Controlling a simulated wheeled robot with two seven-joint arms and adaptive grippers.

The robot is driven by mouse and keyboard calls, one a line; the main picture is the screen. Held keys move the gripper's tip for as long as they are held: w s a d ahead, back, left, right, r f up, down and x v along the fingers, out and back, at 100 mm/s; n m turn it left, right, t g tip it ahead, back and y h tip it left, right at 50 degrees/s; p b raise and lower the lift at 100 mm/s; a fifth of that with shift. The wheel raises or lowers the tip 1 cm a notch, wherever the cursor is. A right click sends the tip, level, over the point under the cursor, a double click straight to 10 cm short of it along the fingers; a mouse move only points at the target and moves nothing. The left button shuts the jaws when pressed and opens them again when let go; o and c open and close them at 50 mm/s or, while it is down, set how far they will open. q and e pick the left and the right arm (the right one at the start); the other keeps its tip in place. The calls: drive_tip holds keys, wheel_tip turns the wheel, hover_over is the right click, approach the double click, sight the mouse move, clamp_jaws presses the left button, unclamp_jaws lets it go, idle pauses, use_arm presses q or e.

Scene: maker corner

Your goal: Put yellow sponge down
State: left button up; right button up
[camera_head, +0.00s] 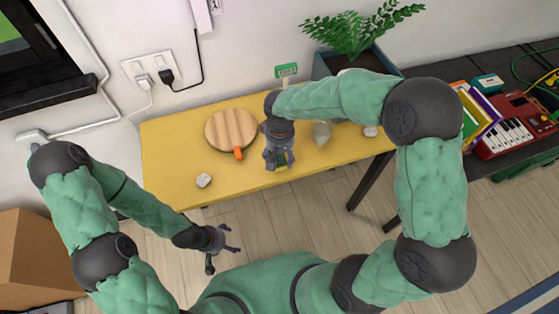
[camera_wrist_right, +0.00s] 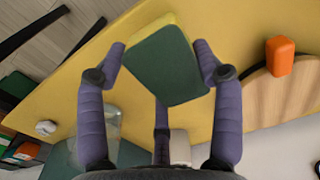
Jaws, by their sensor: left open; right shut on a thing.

--*--

◆ Exercise instructions: Skip the pictures; extract only the lines from the line with "Scene: maker corner" through the final line of the material, exactly as they appear.

◆ Reply:
Scene: maker corner

Your goal: Put yellow sponge down
State: left button up; right button up
[camera_head, +0.00s] 
[camera_wrist_right, +0.00s] 
Jaws, by their sensor: left open; right shut on a thing.

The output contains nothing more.